If you are invited to a typical French dinner, you should know that it is composed of many parts: first the aperitif (“l’apéritif” in French), then the starter (“l’entrée” in French), then the main course (“le plat principal” in French), then the cheese and finally the dessert (“le dessert” in French) and the coffee. The most “French moment" of the meal is probably the cheese part. In general, cheese is eaten before dessert to bring out all the flavors. It is served in a dish at room temperature and is accompanied by its faithful friend, the wine. The cheese is habitually presented on a beautiful board that can be decorated with charcuterie, grapes, lettuce, dried fruits, nuts, jam and honey and accompanied by fresh bread, often baguette, and wine. The most important is to accompany cheese with bread and wine and when savored at the aperitif, the charcuterie is essential! On this board, several types of cheese are served. French like to have the choice and to savor variety. To this effect, a cheese board is usually arranged with cheeses from every kind. If we had to compose a typical French cheese board, we could put together a Brie de Meaux (soft cheese), a Comté (pressed cheese), a Roquefort (blue-veined cheese) and a bûche de chèvre cendrée (goat cheese). To perfectly accompany each cheese, several wines should be offered, red wines as well as white wines. 

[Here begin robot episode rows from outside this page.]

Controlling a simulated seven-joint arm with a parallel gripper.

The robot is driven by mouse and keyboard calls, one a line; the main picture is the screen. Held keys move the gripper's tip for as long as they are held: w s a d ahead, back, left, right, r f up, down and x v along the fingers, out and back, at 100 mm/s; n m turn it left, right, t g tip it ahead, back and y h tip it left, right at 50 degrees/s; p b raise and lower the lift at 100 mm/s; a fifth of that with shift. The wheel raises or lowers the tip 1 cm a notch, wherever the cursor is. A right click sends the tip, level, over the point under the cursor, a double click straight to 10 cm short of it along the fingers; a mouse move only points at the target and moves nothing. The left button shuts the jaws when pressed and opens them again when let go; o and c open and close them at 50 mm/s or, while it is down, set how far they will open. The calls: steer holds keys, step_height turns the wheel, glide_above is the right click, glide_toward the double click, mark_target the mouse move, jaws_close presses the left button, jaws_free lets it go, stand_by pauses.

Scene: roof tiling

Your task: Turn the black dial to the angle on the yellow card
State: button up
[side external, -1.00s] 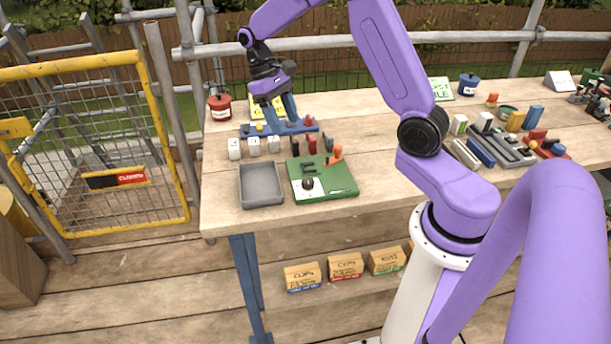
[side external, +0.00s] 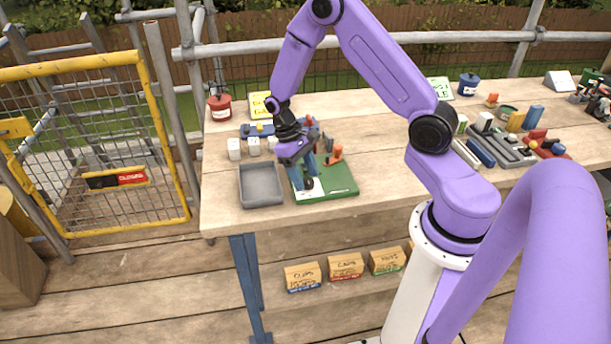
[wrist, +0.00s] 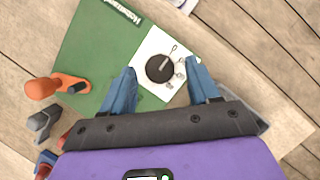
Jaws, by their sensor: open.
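The black dial (wrist: 159,69) sits on a white plate (wrist: 150,48) on the green board (wrist: 92,45). A pale pointer line on the dial aims up and to the right in the wrist view, and small marks lie around it. My gripper (wrist: 161,80) is open, its two blue fingers on either side of the dial and a little short of it in the wrist view. In the side view my gripper (side external: 306,186) is low over the board (side external: 338,182) and hides most of the dial. The yellow card (side external: 259,104) stands at the back of the table; its marking is too small to read.
A grey tray (side external: 260,185) is just left of the board. An orange lever (side external: 335,155) rises from the board's back edge. White blocks (side external: 253,146) and a blue rack (side external: 258,129) stand behind.

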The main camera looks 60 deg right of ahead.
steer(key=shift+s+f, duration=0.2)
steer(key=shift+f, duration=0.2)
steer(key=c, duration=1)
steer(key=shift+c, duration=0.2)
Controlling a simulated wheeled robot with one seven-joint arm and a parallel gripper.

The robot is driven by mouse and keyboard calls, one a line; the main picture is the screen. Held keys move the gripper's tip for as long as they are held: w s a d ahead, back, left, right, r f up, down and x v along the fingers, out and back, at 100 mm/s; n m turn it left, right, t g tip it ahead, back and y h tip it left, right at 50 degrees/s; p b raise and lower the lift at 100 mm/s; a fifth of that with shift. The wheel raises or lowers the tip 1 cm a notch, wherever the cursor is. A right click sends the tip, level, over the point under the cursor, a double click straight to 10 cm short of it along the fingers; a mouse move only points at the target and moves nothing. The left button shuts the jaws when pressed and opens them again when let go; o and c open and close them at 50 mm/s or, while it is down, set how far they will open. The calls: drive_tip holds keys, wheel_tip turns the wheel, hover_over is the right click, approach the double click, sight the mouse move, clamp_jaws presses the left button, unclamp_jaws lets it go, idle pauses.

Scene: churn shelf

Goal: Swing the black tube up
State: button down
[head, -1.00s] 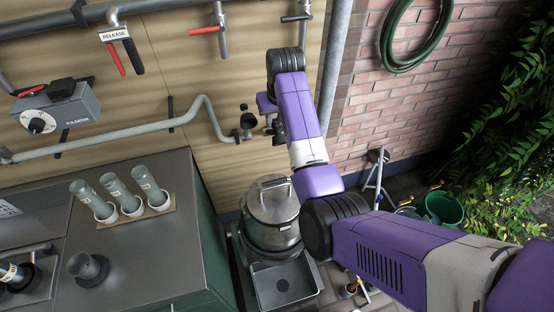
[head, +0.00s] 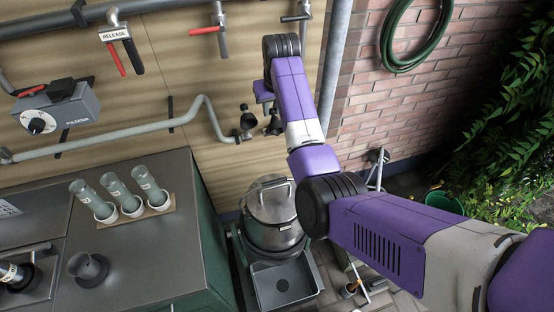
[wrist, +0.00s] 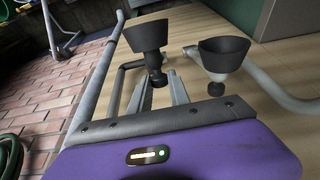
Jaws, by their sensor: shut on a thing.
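The black tube (wrist: 146,38) shows in the wrist view as a flared black cup with a narrow stem below it. My gripper (wrist: 158,82) has its two grey fingers on either side of that stem and is shut on it. The exact contact is small and partly hidden. In the head view a dark piece of the tube (head: 275,122) shows just below the purple end of my arm, in front of the wooden wall. My fingers are hidden there.
A second black cup (wrist: 223,55) stands at the end of a grey pipe (head: 140,136) close to the left of my gripper in the head view. A metal churn (head: 272,210) stands below. A vertical pipe (head: 334,70) runs to the right.

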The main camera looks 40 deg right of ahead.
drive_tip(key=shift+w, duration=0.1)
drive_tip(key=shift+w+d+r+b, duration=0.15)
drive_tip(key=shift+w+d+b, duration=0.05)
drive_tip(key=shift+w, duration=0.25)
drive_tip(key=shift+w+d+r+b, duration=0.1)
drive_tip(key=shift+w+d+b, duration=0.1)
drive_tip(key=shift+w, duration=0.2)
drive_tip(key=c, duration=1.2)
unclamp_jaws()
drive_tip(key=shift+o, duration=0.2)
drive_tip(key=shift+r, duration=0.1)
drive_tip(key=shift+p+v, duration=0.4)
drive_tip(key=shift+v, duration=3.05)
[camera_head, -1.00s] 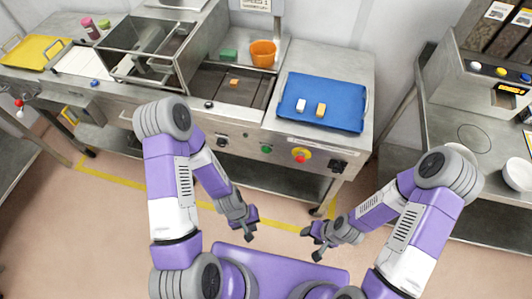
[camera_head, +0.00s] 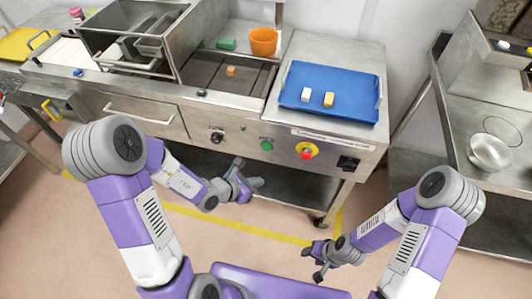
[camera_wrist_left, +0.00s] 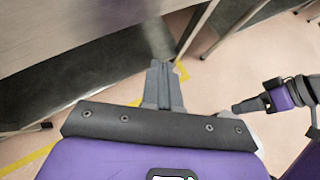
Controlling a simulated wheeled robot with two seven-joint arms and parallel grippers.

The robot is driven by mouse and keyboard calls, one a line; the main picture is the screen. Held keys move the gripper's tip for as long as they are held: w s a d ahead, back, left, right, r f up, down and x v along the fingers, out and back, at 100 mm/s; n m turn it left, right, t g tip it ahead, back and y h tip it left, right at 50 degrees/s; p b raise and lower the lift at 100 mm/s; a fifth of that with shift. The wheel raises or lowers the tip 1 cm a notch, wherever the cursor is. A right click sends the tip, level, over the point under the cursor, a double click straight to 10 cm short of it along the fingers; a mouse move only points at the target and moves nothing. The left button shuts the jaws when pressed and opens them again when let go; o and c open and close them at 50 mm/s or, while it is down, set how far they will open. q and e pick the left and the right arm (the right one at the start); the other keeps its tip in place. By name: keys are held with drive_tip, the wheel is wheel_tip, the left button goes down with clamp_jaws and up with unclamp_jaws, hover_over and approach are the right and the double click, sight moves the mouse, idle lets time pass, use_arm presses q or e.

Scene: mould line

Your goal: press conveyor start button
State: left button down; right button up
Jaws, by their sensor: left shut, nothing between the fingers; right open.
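The green button (camera_head: 267,145) sits on the front panel of the steel conveyor unit, left of a red stop button (camera_head: 307,150) on a yellow plate. My left gripper (camera_head: 255,183) is shut and empty, below and a little left of the green button, apart from the panel. In the left wrist view its fingers (camera_wrist_left: 163,70) are closed together and point at the dark space under the unit; no button shows there. My right gripper (camera_head: 314,263) is open and empty, low over the floor to the right.
A black knob (camera_head: 217,136) is left of the green button and a black switch (camera_head: 348,163) right of the red one. A blue tray (camera_head: 352,83) with two small blocks lies on top, near an orange bowl (camera_head: 263,41). Floor in front is clear.

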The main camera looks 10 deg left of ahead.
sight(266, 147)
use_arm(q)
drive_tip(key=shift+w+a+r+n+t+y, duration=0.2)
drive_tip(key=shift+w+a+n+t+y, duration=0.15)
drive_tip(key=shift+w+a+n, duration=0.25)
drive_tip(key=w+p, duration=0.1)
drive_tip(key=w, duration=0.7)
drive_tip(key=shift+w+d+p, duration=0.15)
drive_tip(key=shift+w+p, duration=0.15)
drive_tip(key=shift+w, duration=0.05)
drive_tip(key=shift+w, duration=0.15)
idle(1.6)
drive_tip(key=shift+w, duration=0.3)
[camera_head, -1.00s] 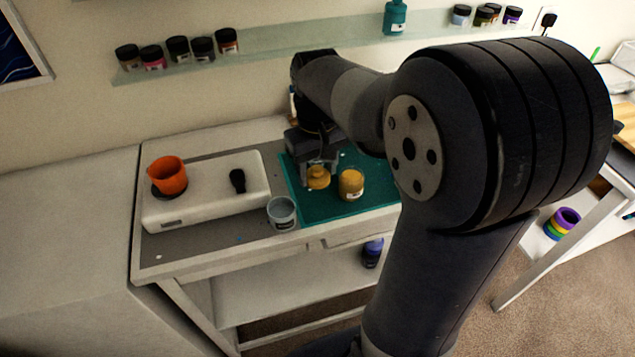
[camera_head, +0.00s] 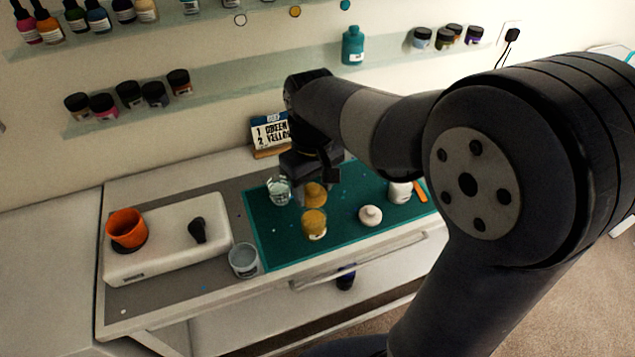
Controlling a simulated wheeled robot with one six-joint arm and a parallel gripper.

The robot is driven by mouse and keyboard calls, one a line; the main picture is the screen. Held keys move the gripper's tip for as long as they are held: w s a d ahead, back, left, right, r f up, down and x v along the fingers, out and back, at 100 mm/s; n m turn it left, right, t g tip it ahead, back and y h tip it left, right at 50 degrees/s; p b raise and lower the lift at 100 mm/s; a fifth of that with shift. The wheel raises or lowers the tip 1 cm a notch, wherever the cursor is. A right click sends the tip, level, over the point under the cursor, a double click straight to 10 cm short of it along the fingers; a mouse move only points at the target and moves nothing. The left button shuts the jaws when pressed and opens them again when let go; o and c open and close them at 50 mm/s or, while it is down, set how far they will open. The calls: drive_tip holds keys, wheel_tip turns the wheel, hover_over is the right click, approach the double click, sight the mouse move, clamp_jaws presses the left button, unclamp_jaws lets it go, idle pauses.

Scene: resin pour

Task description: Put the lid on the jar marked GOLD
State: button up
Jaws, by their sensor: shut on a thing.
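A gold-coloured jar (camera_head: 314,226) stands upright on the teal mat (camera_head: 262,238), with a small pale label too small to read. A gold-coloured knobbed lid (camera_head: 315,196) shows just behind the jar's top in the picture. My gripper (camera_head: 313,180) points down and is shut on this lid; the fingers are dark and partly blend with the wrist. The lid looks apart from the jar, but its height above the mat is hard to tell.
A clear glass (camera_head: 279,191) stands close left of the lid. A sign (camera_head: 270,132) stands behind my gripper. My arm covers the right.

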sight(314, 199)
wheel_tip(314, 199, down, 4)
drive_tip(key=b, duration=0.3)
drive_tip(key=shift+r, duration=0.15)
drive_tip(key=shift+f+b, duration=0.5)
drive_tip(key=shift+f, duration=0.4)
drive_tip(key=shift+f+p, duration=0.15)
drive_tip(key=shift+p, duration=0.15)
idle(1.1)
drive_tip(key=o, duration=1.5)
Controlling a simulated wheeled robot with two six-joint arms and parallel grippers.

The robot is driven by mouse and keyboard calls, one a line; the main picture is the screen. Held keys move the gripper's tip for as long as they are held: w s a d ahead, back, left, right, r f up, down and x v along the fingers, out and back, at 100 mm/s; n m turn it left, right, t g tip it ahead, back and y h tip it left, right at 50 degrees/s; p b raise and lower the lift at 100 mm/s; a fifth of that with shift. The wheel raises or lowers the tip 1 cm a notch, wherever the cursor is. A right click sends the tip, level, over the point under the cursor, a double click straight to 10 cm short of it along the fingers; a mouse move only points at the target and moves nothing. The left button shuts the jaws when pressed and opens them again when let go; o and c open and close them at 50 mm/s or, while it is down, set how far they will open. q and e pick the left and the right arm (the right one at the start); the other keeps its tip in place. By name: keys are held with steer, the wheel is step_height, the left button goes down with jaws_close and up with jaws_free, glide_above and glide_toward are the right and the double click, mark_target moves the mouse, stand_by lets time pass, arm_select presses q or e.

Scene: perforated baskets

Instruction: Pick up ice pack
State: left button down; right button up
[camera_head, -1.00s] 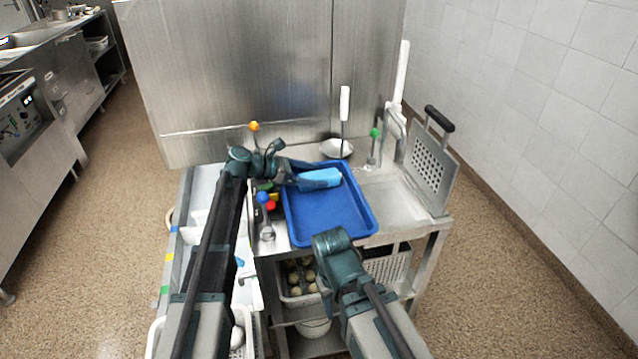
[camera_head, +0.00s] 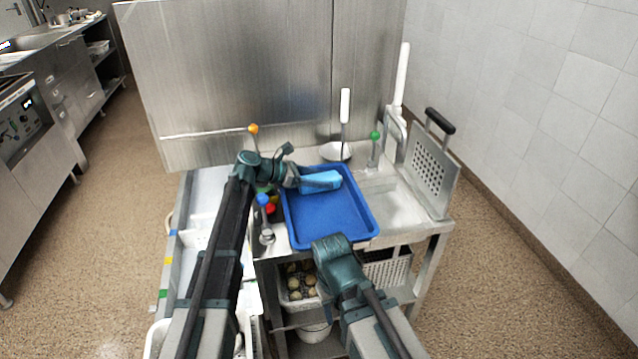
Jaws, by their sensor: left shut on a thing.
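The ice pack (camera_head: 322,181) is a light blue block at the far left part of the blue tray (camera_head: 335,222). My left gripper (camera_head: 300,182) reaches in from the left and is shut on the left end of the ice pack. I cannot tell whether the pack touches the tray floor or is slightly above it. My right arm's end (camera_head: 335,258) is at the tray's near edge; its fingers point down out of sight, so their opening is hidden.
A white-handled ladle (camera_head: 344,110) and green-knobbed tool (camera_head: 375,140) stand behind the tray. Red- and blue-knobbed items crowd the tray's left. A container of round items (camera_head: 301,280) is below.

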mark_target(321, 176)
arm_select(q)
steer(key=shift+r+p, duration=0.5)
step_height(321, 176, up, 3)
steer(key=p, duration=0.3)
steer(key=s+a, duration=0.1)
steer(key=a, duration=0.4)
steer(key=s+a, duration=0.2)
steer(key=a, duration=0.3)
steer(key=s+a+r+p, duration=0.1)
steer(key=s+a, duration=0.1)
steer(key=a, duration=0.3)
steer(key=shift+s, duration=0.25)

A typical French aperitif with cheese, charcuterie and wine

Where to buy cheese in France?

If you travel in France and wish to taste artisanal cheeses with authentic flavors, you can go to local markets that are present in most French cities. If you prefer shops, here are some specific addresses we recommend you to find delicious cheeses and discuss with passionate people:

A cheese board from Cassius fromagerie, La Rochelle

The huge cultural importance of cheese in France is not up to debate. Cheeses represent the artisanal craftsmanship and the traditional savoir-faire emblematic of each region specific terroir. Some can feel repulsed at the sight, or by the odor of some cheeses, but believe us, it’s worth going out of your way to see. Moreover, there are so many kinds of cheeses and ways to eat it that it is impossible to not find your fit!

The French Art de Vivre is an adventure meant to be tasted and one way to live it would be to explore and savor these dairy treasures of French gastronomy for an unforgettable culinary experience.